> _Written problem_
Can you output, word for word, the lines between the one holding "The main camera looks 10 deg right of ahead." and the one holding "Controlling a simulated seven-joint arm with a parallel", inclusive, leaving out any pictures?

════

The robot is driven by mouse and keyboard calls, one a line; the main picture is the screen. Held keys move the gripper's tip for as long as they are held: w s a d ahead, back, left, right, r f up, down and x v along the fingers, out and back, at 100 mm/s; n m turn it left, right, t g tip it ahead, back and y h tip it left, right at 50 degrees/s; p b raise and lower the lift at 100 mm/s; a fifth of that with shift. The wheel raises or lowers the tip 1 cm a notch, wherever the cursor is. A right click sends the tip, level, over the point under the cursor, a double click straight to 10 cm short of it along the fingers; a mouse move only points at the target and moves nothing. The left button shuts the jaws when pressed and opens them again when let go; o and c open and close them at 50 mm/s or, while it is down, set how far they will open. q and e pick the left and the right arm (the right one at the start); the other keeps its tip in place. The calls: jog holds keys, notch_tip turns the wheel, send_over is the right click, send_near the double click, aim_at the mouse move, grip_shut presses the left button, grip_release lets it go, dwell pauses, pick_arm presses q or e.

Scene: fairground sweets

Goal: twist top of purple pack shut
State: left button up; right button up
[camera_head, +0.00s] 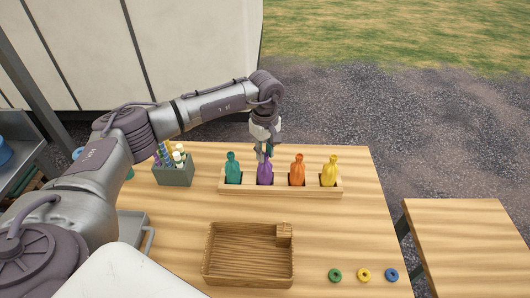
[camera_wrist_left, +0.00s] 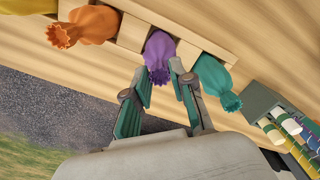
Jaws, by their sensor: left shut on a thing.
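The purple pack (camera_head: 265,174) stands upright in a wooden rack (camera_head: 281,189), between a teal pack (camera_head: 233,168) and an orange pack (camera_head: 297,170). A yellow pack (camera_head: 329,171) stands at the rack's right end. My left gripper (camera_head: 264,153) points down from above, shut on the top of the purple pack. In the left wrist view the purple pack (camera_wrist_left: 159,52) has a frilled top, which lies between the two fingers (camera_wrist_left: 158,84). The fingers partly hide its neck in the head view. My right gripper is not in view.
A dark green box (camera_head: 174,176) with several sticks stands left of the rack. A wooden tray (camera_head: 207,262) sits in front. Green (camera_head: 334,275), yellow (camera_head: 364,275) and blue rings (camera_head: 391,275) lie at the front right. The tabletop between rack and rings is clear.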

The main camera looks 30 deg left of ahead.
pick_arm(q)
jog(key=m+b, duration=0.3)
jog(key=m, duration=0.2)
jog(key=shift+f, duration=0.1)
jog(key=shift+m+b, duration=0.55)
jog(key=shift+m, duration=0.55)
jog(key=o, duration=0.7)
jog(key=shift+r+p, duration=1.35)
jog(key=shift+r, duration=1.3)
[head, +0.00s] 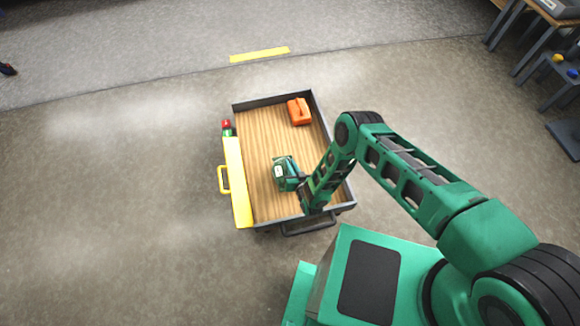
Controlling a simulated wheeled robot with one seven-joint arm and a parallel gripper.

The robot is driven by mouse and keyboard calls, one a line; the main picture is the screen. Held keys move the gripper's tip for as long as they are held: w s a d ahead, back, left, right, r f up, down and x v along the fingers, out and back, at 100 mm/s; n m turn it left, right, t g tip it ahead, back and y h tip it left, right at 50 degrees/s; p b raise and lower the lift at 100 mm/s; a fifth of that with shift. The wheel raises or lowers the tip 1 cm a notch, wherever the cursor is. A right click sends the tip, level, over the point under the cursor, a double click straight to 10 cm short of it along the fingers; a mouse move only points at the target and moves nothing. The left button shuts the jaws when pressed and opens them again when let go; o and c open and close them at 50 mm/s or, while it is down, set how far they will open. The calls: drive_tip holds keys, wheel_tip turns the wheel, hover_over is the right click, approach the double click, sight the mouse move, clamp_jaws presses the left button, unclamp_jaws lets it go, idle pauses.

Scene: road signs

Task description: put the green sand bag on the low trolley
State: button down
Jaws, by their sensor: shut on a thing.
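The low trolley (261,142) has a wooden deck, dark low walls and a yellow left side, and it stands in front of me. The green sand bag (283,165) shows over the front part of the deck, with a pale label on it. My gripper (297,180) is at the bag's right side and is shut on it. The fingertips are mostly hidden by the bag and my wrist. I cannot tell whether the bag touches the deck.
An orange bag (299,111) lies in the trolley's far right corner. A red and green object (227,126) is at its left edge. A yellow floor strip (260,55) lies beyond. Tables (540,35) stand at the upper right. The floor left of the trolley is clear.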

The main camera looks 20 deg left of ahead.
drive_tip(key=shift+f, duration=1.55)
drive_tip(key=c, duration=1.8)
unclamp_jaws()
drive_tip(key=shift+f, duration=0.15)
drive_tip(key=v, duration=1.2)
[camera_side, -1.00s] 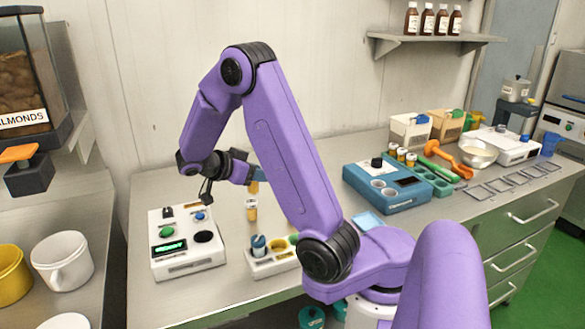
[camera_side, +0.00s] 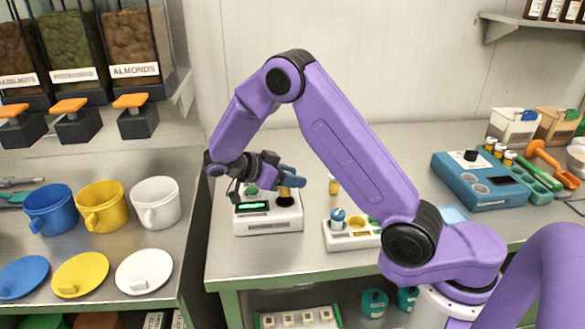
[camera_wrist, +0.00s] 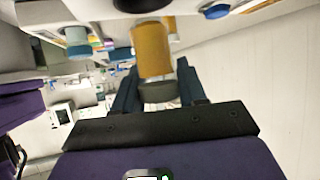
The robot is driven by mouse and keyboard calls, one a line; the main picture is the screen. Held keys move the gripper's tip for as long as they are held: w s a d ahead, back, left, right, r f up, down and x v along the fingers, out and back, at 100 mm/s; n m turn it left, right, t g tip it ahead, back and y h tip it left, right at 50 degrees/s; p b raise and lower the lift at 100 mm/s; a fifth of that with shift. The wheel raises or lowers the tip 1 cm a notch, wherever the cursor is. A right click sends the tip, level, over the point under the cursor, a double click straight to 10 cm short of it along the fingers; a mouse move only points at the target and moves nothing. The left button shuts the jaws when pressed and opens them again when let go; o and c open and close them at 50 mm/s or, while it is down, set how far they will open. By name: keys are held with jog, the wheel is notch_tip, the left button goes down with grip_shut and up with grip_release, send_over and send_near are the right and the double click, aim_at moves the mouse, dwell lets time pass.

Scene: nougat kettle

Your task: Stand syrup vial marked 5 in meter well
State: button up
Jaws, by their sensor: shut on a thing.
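My gripper (camera_side: 288,180) is shut on an amber vial (camera_wrist: 152,48). The vial's dark grey end (camera_wrist: 157,92) sits between the blue fingers in the wrist view. The vial (camera_side: 286,191) hangs roughly upright at the dark round well of the white meter (camera_side: 268,221). In the wrist view the dark well (camera_wrist: 140,4) is cut off at the frame's top, near the vial's far end. I cannot tell whether the tip has entered the well. The number on the held vial cannot be read. The meter has a lit green display (camera_side: 252,206).
A white rack (camera_side: 350,243) with a blue-topped vial (camera_side: 338,216) is right of the meter. A blue device (camera_side: 482,187) is farther right. Mugs and lids fill the left bench.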

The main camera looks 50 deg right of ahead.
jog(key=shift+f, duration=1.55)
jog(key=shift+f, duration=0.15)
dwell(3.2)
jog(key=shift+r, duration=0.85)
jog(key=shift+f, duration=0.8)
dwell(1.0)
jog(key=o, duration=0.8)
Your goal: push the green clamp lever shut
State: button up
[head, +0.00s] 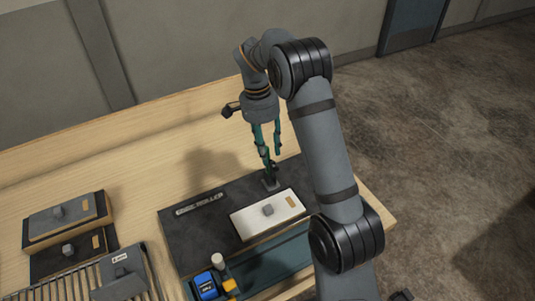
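My gripper (271,158) points down over the far right part of a dark console panel (185,232). Two teal-green lengths hang below my wrist with a gap between them. I cannot separate the green clamp lever from the gripper fingers at this size. A small dark clamp base (271,183) stands on the panel right below the fingertips, behind a white block. Whether the fingertips touch it is unclear. Whether the fingers are open or shut is also unclear.
The white block (248,224) with a grey knob sits in front of the clamp base. A blue and yellow object (206,286) and a white cylinder (217,261) stand at the front. Stacked boxes (60,218) and a slatted rack (60,287) lie left. The wooden table (130,165) behind is clear.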

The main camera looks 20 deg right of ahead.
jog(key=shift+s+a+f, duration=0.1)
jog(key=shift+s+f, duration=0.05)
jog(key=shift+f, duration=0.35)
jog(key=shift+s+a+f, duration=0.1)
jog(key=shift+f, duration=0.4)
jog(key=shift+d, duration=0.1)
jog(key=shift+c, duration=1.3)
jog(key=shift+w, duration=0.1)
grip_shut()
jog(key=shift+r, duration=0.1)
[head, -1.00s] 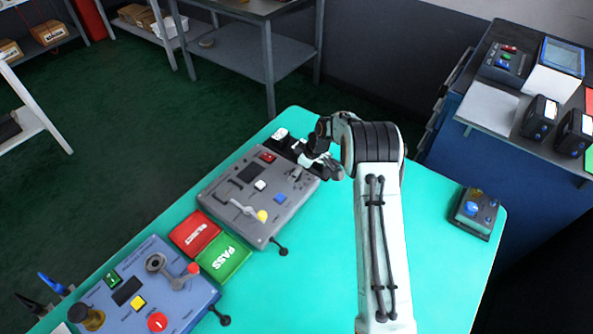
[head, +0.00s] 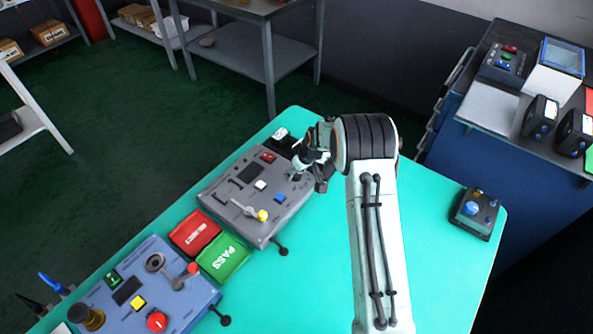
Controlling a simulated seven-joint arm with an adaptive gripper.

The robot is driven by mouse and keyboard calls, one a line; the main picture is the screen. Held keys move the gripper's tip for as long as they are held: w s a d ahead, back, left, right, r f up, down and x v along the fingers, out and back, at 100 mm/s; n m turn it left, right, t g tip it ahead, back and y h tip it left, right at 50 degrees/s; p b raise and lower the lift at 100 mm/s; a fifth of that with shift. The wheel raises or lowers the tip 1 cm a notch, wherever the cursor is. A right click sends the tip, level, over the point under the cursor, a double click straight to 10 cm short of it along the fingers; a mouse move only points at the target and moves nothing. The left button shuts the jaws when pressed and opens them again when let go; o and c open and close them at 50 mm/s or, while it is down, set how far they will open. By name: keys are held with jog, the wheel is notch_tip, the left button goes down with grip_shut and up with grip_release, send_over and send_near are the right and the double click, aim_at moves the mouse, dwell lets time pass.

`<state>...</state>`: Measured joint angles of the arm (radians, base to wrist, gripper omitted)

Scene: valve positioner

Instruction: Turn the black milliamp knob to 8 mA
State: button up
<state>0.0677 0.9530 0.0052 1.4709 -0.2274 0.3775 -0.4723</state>
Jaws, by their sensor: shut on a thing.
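The grey positioner panel (head: 225,205) lies on the turquoise table, with a small dark screen, a white button, a blue button, a red switch and a yellow-tipped lever on its top. My gripper (head: 301,173) is over the panel's upper right part, pointing down, with its fingers shut at the place of the black milliamp knob. The knob is almost wholly hidden by the fingers, and its pointer and scale cannot be read from here.
A blue-grey panel (head: 135,292) with a red-knobbed lever stands at the lower left. Red REJECT (head: 195,232) and green PASS (head: 224,258) blocks lie between the panels. A small control box (head: 474,214) stands at the right. The table's middle right is clear.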

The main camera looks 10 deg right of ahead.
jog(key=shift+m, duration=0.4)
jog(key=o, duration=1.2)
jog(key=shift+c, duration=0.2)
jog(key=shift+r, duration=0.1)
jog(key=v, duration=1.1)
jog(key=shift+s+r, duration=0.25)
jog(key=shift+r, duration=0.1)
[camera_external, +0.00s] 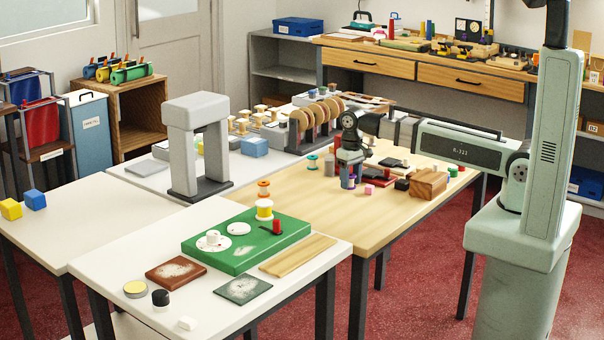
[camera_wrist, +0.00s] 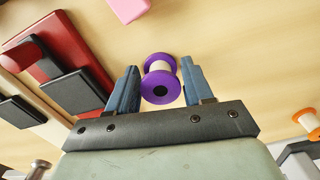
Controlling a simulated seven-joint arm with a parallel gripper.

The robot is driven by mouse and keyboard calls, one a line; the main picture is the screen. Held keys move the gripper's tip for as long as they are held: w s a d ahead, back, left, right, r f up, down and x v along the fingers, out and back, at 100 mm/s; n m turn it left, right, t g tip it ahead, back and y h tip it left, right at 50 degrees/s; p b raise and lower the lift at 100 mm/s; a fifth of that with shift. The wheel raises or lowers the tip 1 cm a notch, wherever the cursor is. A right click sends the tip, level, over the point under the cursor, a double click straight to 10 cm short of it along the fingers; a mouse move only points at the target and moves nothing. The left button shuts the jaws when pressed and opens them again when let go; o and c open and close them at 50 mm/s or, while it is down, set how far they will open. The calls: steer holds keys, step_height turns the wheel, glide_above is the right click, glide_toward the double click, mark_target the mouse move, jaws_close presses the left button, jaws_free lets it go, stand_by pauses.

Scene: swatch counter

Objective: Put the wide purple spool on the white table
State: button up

════

> _Task output_
The main camera looks 10 deg right of ahead.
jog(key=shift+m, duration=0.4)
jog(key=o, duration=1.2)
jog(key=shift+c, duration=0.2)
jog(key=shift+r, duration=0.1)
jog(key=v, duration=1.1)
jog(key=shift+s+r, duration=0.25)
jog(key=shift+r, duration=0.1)
[camera_external, +0.00s] 
[camera_wrist, +0.00s] 
Controlling a simulated seven-joint arm with a parallel gripper.

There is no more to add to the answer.